───── DATASET EXCERPTS

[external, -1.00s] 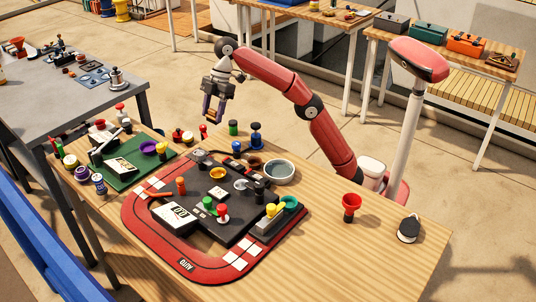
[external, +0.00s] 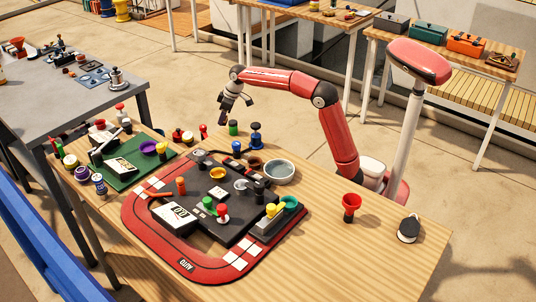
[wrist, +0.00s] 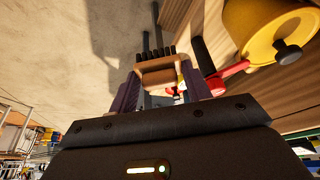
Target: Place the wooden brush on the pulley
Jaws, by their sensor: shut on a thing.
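The wooden brush (wrist: 160,66) is tan with a row of dark bristles in the wrist view. My gripper (wrist: 161,88) is shut on it, with one finger at each side of the wood. In the external view my gripper (external: 236,101) is in the air above the back edge of the wooden table, and the brush is too small to make out there. A dark rounded thing with a pale top (external: 408,229), at the table's right end, may be the pulley; I cannot be sure. It stands well apart from my gripper.
A red-rimmed black board (external: 215,210) with several small parts covers the middle of the table. A grey bowl (external: 279,172), a blue knobbed piece (external: 256,136) and a green cylinder (external: 233,128) stand near the back edge. A red funnel-like cup (external: 351,205) stands right, with bare wood around it.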

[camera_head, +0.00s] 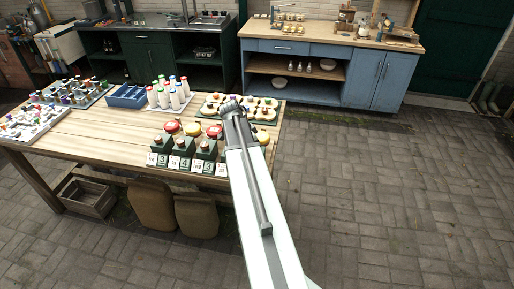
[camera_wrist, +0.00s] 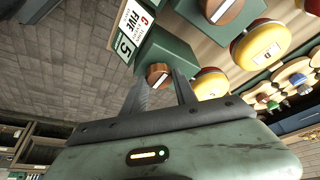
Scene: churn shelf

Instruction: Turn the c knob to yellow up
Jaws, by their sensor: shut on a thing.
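In the wrist view, the c knob (camera_wrist: 158,75) is a brown wooden disc with a pale bar across it, on the face of a green block (camera_wrist: 172,48). The card (camera_wrist: 125,40) beside it reads C, FIVE and 5. My gripper (camera_wrist: 163,78) is shut on the knob, with one finger on each side. A round disc (camera_wrist: 209,83) behind the block shows both yellow and red. In the head view, my arm covers the right end of the block row, so the knob and fingers are hidden there.
Other green blocks (camera_head: 182,153) with knobs and number cards line the table's front edge. Red and yellow discs (camera_head: 172,127) stand behind them. Paved floor is clear to the right.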

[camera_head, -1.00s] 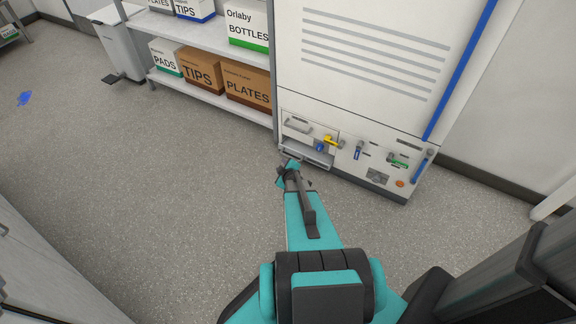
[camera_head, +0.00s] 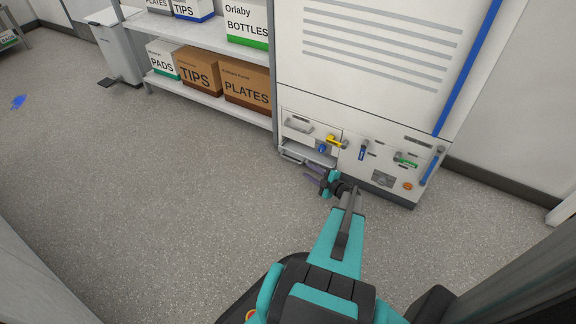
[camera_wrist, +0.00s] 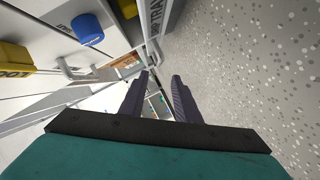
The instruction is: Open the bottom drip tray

──────────

▶ PROMPT: Set the data above down again exactly as given, with no pictures.

▶ SOLVED EXERCISE:
[external, -1.00s] 
[external, +0.00s] 
[wrist, +0.00s] 
Target: Place the wooden brush on the pulley
Jaws, by their sensor: shut on a thing.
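The wooden brush (wrist: 160,66) is tan with a row of dark bristles in the wrist view. My gripper (wrist: 161,88) is shut on it, with one finger at each side of the wood. In the external view my gripper (external: 236,101) is in the air above the back edge of the wooden table, and the brush is too small to make out there. A dark rounded thing with a pale top (external: 408,229), at the table's right end, may be the pulley; I cannot be sure. It stands well apart from my gripper.
A red-rimmed black board (external: 215,210) with several small parts covers the middle of the table. A grey bowl (external: 279,172), a blue knobbed piece (external: 256,136) and a green cylinder (external: 233,128) stand near the back edge. A red funnel-like cup (external: 351,205) stands right, with bare wood around it.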

[camera_head, +0.00s] 
[camera_wrist, +0.00s] 
Scene: churn shelf

Instruction: Turn the c knob to yellow up
Jaws, by their sensor: shut on a thing.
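In the wrist view, the c knob (camera_wrist: 158,75) is a brown wooden disc with a pale bar across it, on the face of a green block (camera_wrist: 172,48). The card (camera_wrist: 125,40) beside it reads C, FIVE and 5. My gripper (camera_wrist: 163,78) is shut on the knob, with one finger on each side. A round disc (camera_wrist: 209,83) behind the block shows both yellow and red. In the head view, my arm covers the right end of the block row, so the knob and fingers are hidden there.
Other green blocks (camera_head: 182,153) with knobs and number cards line the table's front edge. Red and yellow discs (camera_head: 172,127) stand behind them. Paved floor is clear to the right.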

[camera_head, -1.00s] 
[camera_head, +0.00s] 
[camera_wrist, +0.00s] 
The instruction is: Open the bottom drip tray

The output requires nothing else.